* What to work on *
Copy out each line of the data holding "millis".

* Data shown *
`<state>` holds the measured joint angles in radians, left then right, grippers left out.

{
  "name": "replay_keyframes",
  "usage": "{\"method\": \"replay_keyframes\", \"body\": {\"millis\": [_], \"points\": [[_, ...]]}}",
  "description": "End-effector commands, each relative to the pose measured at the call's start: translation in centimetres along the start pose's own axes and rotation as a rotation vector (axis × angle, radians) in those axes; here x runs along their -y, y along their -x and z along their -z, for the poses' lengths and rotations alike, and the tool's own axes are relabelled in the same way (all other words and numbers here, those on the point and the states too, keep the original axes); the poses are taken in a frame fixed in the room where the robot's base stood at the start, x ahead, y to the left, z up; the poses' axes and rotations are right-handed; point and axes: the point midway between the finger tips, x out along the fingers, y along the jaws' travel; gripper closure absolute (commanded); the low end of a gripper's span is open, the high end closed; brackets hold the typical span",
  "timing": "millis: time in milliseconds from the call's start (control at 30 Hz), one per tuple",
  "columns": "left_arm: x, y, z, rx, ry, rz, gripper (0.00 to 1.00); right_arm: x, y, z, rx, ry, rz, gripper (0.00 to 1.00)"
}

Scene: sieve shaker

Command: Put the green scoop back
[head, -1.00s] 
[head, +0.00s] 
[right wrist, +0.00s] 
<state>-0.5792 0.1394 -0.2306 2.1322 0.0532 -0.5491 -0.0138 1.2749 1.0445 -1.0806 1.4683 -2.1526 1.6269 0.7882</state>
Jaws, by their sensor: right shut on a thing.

* Correct response *
  "usage": "{\"method\": \"replay_keyframes\", \"body\": {\"millis\": [_], \"points\": [[_, ...]]}}",
  "timing": "millis: time in milliseconds from the call's start (control at 30 Hz), one per tuple",

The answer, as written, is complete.